## [Exercise prompt]
Please print the lines between the one with "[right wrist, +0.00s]" and the one with "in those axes", both ends included, exactly as written, with no pictures.

## [Input for this task]

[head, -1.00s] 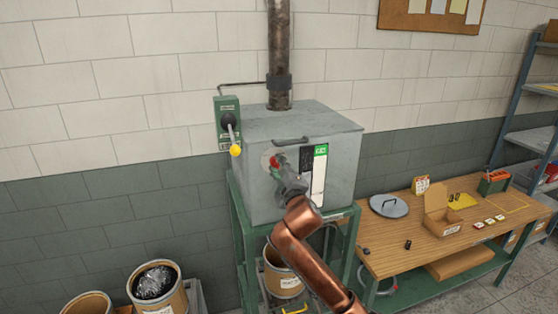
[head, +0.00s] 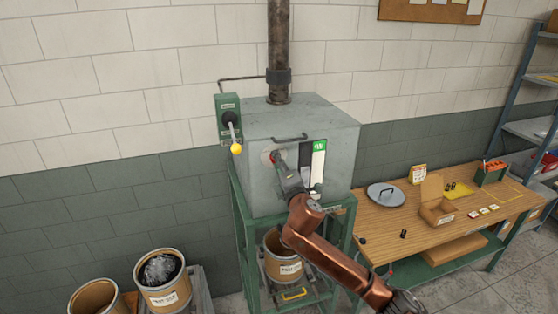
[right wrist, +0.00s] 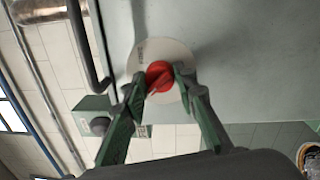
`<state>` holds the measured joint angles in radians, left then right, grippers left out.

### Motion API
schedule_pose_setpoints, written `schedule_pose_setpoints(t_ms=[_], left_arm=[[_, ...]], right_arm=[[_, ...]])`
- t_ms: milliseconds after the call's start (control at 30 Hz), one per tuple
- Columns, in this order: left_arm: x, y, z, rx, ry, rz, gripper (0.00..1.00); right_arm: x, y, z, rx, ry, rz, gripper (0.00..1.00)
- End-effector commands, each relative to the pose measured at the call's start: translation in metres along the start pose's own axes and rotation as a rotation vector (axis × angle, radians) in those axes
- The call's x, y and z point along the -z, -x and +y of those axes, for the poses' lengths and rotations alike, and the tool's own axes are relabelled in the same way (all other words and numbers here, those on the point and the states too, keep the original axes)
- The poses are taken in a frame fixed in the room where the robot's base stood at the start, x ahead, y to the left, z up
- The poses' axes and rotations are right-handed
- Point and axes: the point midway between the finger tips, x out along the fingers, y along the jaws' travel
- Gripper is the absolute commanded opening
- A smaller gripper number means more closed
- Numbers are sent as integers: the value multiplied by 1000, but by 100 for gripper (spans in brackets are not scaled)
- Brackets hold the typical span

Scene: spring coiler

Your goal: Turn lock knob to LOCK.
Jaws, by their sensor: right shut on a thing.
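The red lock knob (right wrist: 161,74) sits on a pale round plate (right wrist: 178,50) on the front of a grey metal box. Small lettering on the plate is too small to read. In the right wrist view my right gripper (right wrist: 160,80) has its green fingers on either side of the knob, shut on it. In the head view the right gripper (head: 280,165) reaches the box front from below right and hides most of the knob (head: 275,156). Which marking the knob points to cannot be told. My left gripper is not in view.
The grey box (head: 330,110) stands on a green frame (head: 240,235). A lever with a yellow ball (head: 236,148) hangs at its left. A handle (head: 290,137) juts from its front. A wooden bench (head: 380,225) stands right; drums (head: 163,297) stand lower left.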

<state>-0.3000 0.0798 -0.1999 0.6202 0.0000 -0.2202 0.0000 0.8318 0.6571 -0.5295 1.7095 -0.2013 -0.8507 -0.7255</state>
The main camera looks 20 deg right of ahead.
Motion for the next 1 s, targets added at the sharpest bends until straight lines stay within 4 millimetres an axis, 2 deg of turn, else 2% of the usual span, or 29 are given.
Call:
--
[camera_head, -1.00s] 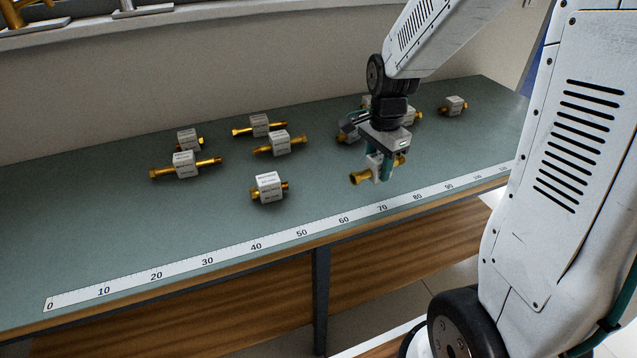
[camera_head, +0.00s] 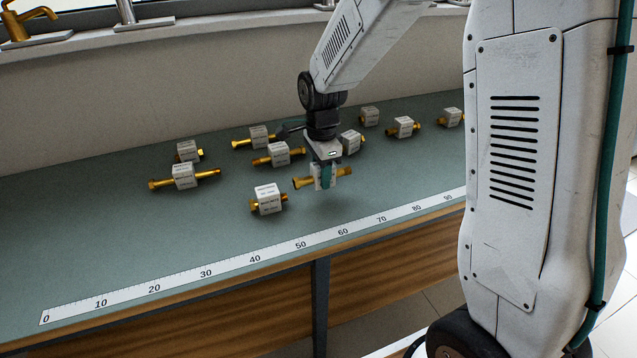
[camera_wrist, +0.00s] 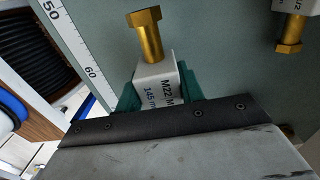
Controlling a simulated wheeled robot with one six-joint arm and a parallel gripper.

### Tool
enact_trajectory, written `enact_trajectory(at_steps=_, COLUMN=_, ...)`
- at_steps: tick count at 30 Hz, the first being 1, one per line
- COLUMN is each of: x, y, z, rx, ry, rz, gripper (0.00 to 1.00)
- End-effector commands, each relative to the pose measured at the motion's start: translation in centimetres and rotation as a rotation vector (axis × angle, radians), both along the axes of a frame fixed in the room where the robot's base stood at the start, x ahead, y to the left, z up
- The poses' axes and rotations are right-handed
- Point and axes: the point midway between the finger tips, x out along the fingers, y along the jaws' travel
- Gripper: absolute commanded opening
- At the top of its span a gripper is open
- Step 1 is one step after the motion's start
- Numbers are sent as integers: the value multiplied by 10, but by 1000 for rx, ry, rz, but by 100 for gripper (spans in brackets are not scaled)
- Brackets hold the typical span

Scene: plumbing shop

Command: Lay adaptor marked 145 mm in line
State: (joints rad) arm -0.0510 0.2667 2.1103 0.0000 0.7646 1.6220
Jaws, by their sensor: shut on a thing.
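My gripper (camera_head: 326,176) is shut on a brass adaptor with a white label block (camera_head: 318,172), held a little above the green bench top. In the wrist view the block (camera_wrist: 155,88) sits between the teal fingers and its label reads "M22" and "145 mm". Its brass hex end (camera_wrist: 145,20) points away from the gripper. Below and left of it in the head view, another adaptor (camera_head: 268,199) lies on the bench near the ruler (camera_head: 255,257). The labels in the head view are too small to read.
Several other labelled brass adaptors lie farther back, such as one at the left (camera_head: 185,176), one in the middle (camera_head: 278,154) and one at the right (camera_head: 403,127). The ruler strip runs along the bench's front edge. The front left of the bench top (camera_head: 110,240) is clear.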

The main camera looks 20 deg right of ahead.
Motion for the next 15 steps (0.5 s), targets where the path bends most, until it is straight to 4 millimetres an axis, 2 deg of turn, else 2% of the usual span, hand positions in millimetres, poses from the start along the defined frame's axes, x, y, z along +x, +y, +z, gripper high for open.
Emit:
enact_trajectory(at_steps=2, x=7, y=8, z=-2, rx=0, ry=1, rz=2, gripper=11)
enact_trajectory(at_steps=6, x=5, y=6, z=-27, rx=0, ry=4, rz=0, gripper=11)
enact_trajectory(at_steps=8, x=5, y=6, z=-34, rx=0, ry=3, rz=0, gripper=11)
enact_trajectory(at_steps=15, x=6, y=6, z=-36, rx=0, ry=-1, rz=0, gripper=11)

## [Response below]
[right wrist, +0.00s] 
`<state>` holds the measured joint angles in radians, left then right, grippers left out.

### Motion API
schedule_pose_setpoints, written `schedule_pose_setpoints(t_ms=[_], left_arm=[[_, ...]], right_arm=[[_, ...]])`
- t_ms: milliseconds after the call's start (control at 30 Hz), one per tuple
- Columns, in this order: left_arm: x, y, z, rx, ry, rz, gripper (0.00..1.00); right_arm: x, y, z, rx, ry, rz, gripper (0.00..1.00)
- End-effector commands, each relative to the pose measured at the call's start: translation in metres along the start pose's own axes and rotation as a rotation vector (axis × angle, radians) in those axes

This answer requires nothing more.